======== Records for this exercise

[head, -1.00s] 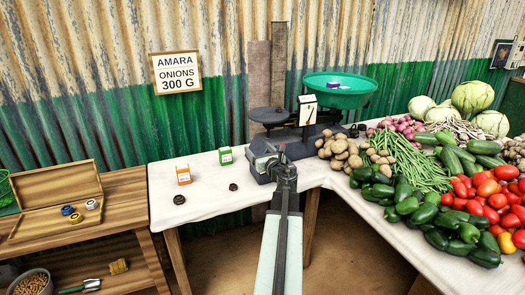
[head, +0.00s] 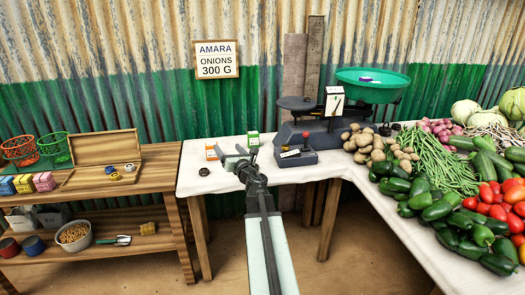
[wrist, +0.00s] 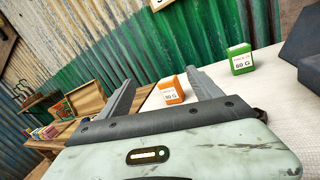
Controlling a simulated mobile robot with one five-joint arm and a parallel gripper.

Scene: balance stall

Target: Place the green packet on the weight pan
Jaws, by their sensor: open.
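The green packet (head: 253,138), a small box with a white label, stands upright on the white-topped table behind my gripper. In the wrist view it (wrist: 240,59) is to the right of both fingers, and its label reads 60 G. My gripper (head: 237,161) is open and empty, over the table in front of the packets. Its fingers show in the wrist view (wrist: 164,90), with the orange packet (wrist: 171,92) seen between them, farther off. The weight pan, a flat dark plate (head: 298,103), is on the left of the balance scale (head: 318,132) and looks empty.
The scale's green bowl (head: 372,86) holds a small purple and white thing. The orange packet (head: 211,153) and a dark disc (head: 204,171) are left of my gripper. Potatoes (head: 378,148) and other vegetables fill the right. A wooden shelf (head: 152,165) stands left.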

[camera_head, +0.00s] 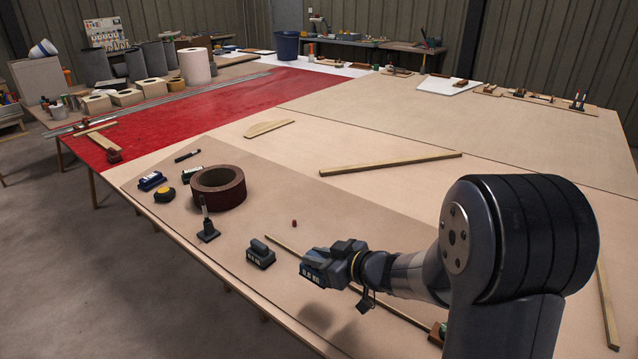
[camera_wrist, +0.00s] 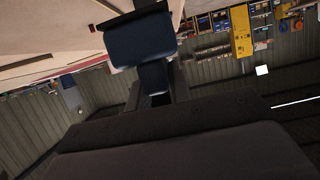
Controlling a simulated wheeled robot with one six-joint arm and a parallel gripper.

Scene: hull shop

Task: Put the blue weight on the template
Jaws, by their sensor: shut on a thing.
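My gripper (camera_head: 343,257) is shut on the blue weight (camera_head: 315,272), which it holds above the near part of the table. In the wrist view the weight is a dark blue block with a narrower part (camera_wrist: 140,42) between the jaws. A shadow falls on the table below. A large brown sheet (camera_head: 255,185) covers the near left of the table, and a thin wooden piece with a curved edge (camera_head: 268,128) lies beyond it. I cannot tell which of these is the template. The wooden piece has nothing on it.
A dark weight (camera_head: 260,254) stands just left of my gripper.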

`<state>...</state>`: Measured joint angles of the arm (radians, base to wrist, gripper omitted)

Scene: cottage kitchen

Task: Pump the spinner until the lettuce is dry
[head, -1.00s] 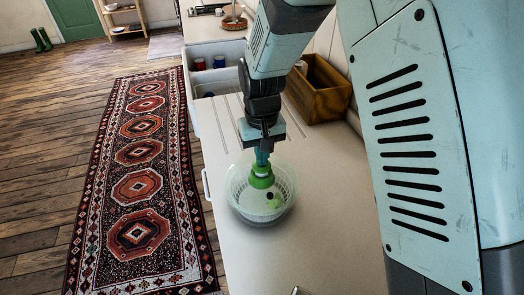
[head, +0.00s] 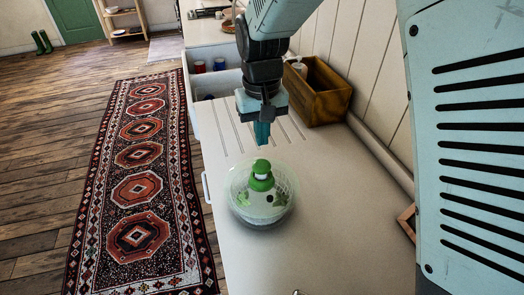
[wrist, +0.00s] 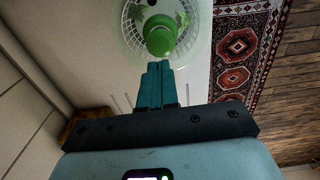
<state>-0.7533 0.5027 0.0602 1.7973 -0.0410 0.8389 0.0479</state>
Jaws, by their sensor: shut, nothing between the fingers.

================

Copy each line of the records above that carries the word "joint".

The response:
Controlling a simulated mobile robot with one five-joint arm and a parallel gripper.
Controlling a simulated wheeled robot with one six-joint arm and a parallel gripper.
`<state>...</state>`: Measured joint angles of the arm (radians, base to wrist, gripper omitted)

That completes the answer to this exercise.